DEU EM O GLOBO
Em discursos e atos, presidente não esconde a saudade que terá do poder
Chico de Gois
BRASÍLIA. O presidente Lula está sofrendo de um mal que, se cura houver, só se manifestará, na hipótese mais otimista para ele, em 2014, na próxima eleição presidencial: crise de abstinência do gabinete do terceiro andar do Palácio do Planalto. Ou, para simplificar: saudade adiantada de ser presidente da República. O homem que tentou, tentou, tentou e conseguiu se tornar presidente, e presidente de novo, agora, quase como o personagem do romance de Gabriel García Márquez, vê anunciada a sua partida - não desta vida, é claro, mas da vida do glamour, em que ele, e só ele no Brasil inteiro, era o único presidente da República de plantão.
Os sinais da síndrome são visíveis. Ou audíveis. Desde o início do mês, Lula vem anunciando que vive um calvário. Não passa uma solenidade na qual não vocalize que faltam tantos dias para deixar a cadeira de presidente e que está difícil desencarnar, um verbo que adotou para si, como se, depois de passar a faixa para Dilma Rousseff, fosse vagar pelo mundo como um espírito de luz.
Ainda lá atrás, antes de entrar nessa fase mais saudosista, ele brincou quando falava de passar o poder para Dilma, que, se pudesse, "colava a faixa presidencial na barriga".
Até as pastilhas agora vão para Dilma
Na terça-feira passada, durante a entrega do Prêmio Nacional de Direitos Humanos, no Planalto, Lula deu o tom da lamúria:
- Está chegando um momento chato e desagradável do governo porque está chegando o final do mandato, e cada dia que vai se aproximando, tudo o que faço é a última que eu faço como presidente da República.

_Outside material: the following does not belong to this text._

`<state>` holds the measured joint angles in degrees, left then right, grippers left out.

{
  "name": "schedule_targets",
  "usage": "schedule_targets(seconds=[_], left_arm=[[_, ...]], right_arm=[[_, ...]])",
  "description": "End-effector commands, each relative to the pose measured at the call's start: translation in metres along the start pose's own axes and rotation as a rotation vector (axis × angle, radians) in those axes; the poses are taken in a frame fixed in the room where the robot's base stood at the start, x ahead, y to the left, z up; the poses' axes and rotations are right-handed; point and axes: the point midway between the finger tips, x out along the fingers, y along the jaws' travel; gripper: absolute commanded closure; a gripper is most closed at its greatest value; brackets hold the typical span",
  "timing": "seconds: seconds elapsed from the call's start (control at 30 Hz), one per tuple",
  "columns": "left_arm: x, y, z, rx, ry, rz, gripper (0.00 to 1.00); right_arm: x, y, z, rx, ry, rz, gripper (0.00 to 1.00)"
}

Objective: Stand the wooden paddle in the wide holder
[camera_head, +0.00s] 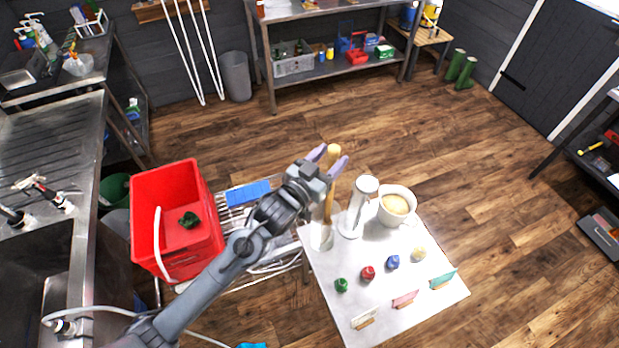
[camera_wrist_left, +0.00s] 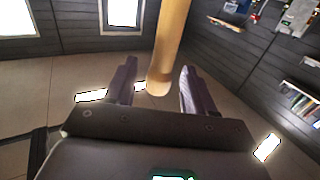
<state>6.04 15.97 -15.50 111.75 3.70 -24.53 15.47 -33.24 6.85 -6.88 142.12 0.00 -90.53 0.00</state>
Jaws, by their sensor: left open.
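The wooden paddle (camera_head: 329,206) stands nearly upright at the back left corner of the small white table. Its lower end appears to be inside a pale, see-through holder (camera_head: 321,238); how deep it sits is hard to tell. My left gripper (camera_head: 329,159) is open, with its two purple-grey fingers on either side of the upper shaft, just below the rounded tip. In the left wrist view the paddle shaft (camera_wrist_left: 170,38) passes between the spread fingers (camera_wrist_left: 155,84), with gaps visible at both sides. My right gripper is not in view.
A tall pale cylinder (camera_head: 356,212) and a white pot (camera_head: 391,218) of tan liquid stand right of the holder. Several small coloured pieces, including a red one (camera_head: 367,272), and folded cards lie nearer the front. A red crate (camera_head: 199,240) and wire rack are left of the table.

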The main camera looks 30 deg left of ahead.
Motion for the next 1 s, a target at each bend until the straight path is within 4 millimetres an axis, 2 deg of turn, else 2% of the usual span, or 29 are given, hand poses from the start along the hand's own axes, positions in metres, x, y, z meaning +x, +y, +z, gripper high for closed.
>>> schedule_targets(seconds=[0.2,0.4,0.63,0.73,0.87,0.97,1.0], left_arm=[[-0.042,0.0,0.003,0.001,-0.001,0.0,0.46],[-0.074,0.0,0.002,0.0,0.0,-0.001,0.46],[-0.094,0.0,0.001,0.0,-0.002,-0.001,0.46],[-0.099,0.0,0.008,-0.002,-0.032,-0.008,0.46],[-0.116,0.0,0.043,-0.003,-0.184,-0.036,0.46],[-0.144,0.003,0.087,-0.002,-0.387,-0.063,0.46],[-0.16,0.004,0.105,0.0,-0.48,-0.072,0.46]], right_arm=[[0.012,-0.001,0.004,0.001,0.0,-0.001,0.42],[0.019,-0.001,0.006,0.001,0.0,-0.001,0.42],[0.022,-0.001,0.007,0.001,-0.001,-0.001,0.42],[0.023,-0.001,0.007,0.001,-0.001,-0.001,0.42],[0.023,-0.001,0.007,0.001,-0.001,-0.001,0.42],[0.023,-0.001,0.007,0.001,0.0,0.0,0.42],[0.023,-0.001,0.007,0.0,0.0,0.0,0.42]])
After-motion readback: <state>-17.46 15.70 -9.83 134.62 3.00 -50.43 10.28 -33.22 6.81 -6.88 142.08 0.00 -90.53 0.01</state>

Então, isso vai criando uma emoção desnecessária - disse.
Na cerimônia de formatura do programa Todos pela Alfabetização, dia 10, em Salvador, demonstrou em praça pública seu dilema de vida:
- Oito anos, Waldir (Pires, ex-ministro da Defesa), oito anos é pouco para quem está no governo, é muito para quem está na oposição. Para mim foi nada. Quando eu comecei a gostar, pronto: venceu meu mandato.
Para amenizar a dor da despedida, Lula recorre à pilheria de si mesmo. Outro dia, diante de ilustres convidados no Palácio do Planalto, provocou, com bom humor, o ministro da Fazenda, Guido Mantega. Com uma pontinha de inveja do auxiliar que passará mais tempo no poder do que ele - Mantega está com Lula desde seu primeiro mandato e foi confirmado para permanecer na função no governo de Dilma -, Lula disse que, com a proximidade de se tornar um ex igual aos tantos que passaram por ali, já é menosprezado.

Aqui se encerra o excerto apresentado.